§ Given information
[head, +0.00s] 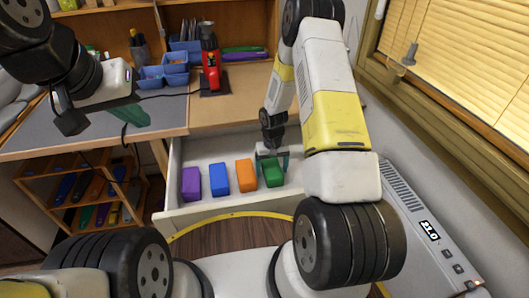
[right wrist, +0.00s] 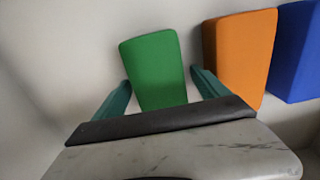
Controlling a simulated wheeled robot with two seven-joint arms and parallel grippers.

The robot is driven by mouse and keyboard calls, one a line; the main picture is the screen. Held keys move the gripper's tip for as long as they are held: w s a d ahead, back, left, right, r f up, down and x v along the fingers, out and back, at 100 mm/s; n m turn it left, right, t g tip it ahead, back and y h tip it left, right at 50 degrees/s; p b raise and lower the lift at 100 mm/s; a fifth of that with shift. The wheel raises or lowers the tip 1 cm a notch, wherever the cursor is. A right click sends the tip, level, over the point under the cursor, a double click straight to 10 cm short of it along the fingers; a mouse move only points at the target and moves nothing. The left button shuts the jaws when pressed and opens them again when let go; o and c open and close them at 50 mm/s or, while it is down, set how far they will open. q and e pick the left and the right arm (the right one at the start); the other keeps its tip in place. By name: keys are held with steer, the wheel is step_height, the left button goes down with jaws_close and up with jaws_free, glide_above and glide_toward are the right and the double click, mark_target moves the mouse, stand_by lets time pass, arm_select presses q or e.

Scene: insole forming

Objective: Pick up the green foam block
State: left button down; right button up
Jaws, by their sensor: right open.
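The green foam block (head: 274,173) stands in the open white drawer, at the right end of a row of foam blocks. My right gripper (head: 272,156) reaches down into the drawer at this block. In the right wrist view, the green block (right wrist: 155,65) lies between the two teal fingers of my right gripper (right wrist: 161,80). The fingers are open, one on each side, with a gap visible toward the orange block. My left gripper (head: 130,113) is over the grey mat at the left, far from the block; its fingers are too small to read.
An orange block (head: 246,175) stands just left of the green one and also shows close to one finger (right wrist: 240,55). Blue (head: 219,180) and purple (head: 191,184) blocks follow. The drawer's front wall (head: 235,205) is near. A red machine (head: 211,65) and blue bins stand on the desk.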

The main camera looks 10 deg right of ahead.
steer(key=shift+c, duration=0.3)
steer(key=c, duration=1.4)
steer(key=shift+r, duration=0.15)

§ Goal of the exercise
Copy the listing in full and without alteration, omitting every picture.

§ Exercise output
[head, +0.00s] 
[right wrist, +0.00s] 
Controlling a simulated wheeled robot with two seven-joint arms and parallel grippers.

The robot is driven by mouse and keyboard calls, one a line; the main picture is the screen. Held keys move the gripper's tip for as long as they are held: w s a d ahead, back, left, right, r f up, down and x v along the fingers, out and back, at 100 mm/s; n m turn it left, right, t g tip it ahead, back and y h tip it left, right at 50 degrees/s; p b raise and lower the lift at 100 mm/s; a fifth of that with shift. The wheel raises or lowers the tip 1 cm a notch, wherever the cursor is. A right click sends the tip, level, over the point under the cursor, a double click straight to 10 cm short of it along the fingers; a mouse move only points at the target and moves nothing. The left button shuts the jaws when pressed and opens them again when let go; o and c open and close them at 50 mm/s or, while it is down, set how far they will open. q and e pick the left and the right arm (the right one at the start); the other keeps its tip in place. By name: keys are held with steer, the wheel is step_height, the left button goes down with jaws_close and up with jaws_free, glide_above and glide_toward are the right and the double click, mark_target moves the mouse, stand_by lets time pass, arm_select presses q or e.

Scene: insole forming

Objective: Pick up the green foam block
State: left button down; right button up
Jaws, by their sensor: right open.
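The green foam block (head: 274,173) stands in the open white drawer, at the right end of a row of foam blocks. My right gripper (head: 272,156) reaches down into the drawer at this block. In the right wrist view, the green block (right wrist: 155,65) lies between the two teal fingers of my right gripper (right wrist: 161,80). The fingers are open, one on each side, with a gap visible toward the orange block. My left gripper (head: 130,113) is over the grey mat at the left, far from the block; its fingers are too small to read.
An orange block (head: 246,175) stands just left of the green one and also shows close to one finger (right wrist: 240,55). Blue (head: 219,180) and purple (head: 191,184) blocks follow. The drawer's front wall (head: 235,205) is near. A red machine (head: 211,65) and blue bins stand on the desk.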

The main camera looks 10 deg right of ahead.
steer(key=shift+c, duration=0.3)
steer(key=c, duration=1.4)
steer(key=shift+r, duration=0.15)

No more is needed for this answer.